◆ **The task**
Search the entries for the word "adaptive" and pull out each line that has it.

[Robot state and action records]
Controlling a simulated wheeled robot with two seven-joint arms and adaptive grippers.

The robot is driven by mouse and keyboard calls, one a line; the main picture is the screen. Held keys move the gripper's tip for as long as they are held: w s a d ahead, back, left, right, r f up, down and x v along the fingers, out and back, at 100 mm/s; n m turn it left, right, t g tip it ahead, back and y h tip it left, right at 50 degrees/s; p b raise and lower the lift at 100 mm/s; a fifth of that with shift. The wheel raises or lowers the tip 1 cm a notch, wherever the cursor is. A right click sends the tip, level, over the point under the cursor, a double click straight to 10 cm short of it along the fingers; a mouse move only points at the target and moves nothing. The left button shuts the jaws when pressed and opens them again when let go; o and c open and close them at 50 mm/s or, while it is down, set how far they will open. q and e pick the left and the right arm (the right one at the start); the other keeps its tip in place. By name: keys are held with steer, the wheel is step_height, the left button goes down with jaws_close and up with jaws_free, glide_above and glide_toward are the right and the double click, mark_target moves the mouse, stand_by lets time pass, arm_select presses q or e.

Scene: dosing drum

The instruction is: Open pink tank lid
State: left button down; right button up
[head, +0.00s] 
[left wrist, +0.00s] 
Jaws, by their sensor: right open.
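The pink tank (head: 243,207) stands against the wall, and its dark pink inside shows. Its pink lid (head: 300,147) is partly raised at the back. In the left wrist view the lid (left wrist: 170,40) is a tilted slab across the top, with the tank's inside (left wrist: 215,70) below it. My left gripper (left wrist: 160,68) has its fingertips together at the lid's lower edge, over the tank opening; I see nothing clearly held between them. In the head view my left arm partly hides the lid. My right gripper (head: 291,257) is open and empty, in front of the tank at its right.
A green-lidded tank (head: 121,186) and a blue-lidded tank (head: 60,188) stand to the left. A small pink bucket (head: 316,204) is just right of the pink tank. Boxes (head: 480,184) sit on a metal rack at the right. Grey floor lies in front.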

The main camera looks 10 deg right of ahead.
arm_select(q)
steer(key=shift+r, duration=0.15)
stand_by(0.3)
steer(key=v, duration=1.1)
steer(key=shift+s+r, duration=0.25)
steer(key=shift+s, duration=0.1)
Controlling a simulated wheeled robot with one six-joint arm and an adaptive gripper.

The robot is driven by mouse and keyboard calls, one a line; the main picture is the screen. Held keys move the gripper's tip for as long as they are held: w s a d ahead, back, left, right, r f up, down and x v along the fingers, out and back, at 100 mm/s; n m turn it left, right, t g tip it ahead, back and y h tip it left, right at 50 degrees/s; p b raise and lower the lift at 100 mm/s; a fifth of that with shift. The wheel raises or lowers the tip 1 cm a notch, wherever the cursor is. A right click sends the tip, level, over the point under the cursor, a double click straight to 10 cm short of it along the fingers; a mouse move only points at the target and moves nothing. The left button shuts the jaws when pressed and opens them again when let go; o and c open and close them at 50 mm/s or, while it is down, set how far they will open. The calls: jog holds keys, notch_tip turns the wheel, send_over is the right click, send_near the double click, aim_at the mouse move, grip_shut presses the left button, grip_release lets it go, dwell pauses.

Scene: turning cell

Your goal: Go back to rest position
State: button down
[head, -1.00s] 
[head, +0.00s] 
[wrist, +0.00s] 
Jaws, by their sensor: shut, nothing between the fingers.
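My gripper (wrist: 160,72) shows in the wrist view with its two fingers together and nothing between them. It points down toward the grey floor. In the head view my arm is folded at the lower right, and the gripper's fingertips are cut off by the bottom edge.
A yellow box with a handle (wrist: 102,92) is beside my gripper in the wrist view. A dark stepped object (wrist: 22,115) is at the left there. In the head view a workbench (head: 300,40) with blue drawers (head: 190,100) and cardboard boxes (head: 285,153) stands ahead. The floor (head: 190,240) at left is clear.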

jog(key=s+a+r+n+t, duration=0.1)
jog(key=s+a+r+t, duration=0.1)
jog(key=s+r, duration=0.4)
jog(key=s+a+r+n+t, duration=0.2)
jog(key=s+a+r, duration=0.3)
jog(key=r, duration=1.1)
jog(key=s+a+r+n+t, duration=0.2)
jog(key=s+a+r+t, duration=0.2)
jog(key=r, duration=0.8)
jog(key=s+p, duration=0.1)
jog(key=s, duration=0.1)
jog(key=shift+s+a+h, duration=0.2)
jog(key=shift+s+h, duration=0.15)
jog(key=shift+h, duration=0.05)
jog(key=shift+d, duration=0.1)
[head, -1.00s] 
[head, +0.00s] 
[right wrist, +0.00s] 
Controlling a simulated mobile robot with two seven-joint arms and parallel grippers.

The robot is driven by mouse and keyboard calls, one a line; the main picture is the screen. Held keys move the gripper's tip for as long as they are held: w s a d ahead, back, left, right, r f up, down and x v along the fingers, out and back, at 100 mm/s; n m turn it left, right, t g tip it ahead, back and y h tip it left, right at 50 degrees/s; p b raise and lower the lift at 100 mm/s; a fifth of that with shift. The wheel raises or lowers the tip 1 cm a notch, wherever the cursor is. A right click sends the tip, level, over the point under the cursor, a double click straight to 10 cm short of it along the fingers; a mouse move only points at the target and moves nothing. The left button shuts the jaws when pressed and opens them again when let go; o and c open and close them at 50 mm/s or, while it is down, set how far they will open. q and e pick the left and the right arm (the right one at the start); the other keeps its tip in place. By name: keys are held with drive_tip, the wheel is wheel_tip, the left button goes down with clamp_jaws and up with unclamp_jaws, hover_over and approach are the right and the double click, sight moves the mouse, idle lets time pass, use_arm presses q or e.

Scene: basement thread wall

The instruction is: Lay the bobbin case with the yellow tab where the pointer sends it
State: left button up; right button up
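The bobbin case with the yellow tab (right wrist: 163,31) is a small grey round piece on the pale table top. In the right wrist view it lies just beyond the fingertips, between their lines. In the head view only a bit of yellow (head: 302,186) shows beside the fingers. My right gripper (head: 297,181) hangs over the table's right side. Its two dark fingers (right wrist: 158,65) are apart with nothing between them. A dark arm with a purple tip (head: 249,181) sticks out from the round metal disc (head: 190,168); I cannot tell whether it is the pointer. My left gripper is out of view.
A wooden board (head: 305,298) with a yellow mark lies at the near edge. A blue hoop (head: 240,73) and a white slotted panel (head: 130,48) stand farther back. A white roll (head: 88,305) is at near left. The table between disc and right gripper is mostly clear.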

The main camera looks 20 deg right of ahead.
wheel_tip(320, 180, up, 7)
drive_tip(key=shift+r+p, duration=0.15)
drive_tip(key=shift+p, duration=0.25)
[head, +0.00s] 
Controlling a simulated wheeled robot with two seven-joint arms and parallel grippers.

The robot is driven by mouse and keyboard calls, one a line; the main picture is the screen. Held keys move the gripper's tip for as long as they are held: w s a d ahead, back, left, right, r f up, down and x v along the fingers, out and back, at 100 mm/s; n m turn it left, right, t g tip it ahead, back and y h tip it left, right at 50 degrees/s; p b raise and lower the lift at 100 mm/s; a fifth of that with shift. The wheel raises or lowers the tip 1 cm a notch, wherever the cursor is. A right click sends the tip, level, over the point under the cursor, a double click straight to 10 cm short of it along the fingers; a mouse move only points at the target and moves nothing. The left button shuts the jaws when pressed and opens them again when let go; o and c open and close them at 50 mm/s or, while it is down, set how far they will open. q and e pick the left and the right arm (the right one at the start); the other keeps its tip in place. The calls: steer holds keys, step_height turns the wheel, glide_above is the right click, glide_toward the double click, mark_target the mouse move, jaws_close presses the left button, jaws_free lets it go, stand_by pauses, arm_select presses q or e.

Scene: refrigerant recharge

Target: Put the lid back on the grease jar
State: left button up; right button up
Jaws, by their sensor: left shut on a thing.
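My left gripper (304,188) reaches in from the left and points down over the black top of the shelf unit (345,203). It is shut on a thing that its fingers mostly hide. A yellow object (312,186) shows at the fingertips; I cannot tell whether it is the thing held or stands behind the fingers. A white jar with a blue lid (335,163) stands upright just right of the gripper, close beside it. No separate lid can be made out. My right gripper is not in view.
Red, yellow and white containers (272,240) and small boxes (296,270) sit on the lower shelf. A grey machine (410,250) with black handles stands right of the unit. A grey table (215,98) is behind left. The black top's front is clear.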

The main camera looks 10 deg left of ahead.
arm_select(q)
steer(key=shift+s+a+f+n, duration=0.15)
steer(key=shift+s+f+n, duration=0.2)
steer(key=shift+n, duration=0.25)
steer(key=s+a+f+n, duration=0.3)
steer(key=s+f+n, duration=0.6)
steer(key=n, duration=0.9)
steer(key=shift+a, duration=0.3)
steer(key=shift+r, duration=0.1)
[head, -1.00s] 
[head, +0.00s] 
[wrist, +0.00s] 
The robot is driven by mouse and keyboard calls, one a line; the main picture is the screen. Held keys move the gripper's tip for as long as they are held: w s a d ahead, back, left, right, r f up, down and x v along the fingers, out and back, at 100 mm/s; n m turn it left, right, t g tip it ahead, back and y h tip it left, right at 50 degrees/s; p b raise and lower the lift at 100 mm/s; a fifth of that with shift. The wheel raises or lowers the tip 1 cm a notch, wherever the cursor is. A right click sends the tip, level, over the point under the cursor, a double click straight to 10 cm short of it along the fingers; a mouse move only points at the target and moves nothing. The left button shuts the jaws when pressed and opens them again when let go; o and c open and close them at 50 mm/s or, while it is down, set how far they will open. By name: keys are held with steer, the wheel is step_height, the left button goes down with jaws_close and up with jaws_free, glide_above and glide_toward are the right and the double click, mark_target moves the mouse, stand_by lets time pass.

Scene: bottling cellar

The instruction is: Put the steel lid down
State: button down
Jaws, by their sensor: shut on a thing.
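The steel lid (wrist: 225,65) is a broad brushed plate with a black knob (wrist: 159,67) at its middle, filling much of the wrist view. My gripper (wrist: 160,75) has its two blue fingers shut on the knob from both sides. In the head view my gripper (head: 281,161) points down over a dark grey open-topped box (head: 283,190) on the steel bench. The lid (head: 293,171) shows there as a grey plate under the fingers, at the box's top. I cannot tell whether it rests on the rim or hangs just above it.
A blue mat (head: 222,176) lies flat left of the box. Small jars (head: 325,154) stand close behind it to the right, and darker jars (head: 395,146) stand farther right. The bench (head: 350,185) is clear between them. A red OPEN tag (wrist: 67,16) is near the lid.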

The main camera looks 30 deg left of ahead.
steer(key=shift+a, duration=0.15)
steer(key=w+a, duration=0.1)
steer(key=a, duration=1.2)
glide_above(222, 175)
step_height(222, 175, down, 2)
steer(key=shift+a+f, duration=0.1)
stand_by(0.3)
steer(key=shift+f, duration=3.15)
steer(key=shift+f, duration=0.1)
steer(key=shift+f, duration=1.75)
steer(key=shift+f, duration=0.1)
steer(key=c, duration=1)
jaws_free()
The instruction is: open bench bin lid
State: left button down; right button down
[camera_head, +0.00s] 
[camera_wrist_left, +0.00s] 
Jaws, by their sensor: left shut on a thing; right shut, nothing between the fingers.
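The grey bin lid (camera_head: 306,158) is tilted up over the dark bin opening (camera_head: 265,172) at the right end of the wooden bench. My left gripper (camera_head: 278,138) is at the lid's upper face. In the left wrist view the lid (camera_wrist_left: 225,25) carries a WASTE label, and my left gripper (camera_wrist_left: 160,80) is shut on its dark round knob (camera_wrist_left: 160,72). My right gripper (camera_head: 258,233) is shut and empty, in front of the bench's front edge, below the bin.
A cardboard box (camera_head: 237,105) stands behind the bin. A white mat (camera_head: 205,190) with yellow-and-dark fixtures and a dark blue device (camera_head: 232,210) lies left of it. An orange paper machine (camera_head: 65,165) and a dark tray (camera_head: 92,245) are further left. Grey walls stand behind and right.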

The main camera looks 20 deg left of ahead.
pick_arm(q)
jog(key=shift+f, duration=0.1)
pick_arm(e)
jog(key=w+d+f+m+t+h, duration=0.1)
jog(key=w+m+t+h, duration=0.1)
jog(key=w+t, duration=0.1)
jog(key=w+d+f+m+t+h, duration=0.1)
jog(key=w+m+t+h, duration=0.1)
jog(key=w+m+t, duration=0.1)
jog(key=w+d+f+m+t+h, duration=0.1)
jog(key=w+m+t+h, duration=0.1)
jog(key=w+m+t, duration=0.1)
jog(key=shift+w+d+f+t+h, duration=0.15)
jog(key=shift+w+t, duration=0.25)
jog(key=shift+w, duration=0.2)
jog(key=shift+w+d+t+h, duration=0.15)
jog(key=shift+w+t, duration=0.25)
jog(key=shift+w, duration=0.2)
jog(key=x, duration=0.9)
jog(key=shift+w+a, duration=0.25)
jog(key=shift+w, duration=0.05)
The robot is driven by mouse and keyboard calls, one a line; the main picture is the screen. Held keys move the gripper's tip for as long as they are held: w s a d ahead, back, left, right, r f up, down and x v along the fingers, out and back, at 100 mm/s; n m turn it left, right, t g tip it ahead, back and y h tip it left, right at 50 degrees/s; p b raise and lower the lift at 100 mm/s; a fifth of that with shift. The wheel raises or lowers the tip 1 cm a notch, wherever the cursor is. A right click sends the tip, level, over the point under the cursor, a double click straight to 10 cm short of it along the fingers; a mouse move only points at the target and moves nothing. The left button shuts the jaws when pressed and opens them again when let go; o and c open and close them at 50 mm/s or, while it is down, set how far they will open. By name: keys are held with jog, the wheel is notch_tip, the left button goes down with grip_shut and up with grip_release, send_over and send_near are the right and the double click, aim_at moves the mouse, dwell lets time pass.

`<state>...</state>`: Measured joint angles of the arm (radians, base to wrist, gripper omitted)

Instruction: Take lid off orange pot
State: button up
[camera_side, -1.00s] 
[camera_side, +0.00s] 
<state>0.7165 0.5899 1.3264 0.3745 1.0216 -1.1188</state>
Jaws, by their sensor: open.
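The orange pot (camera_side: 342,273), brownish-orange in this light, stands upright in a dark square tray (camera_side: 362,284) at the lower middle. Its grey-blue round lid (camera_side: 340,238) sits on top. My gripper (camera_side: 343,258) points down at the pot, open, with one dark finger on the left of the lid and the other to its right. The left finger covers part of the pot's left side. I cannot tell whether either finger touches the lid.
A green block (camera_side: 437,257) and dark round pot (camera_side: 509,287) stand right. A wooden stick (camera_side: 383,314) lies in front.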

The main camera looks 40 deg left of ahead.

◆ **Answer for the task**
Controlling a simulated wheeled robot with two seven-joint arms and adaptive grippers.
Controlling a simulated wheeled robot with one six-joint arm and an adaptive gripper.

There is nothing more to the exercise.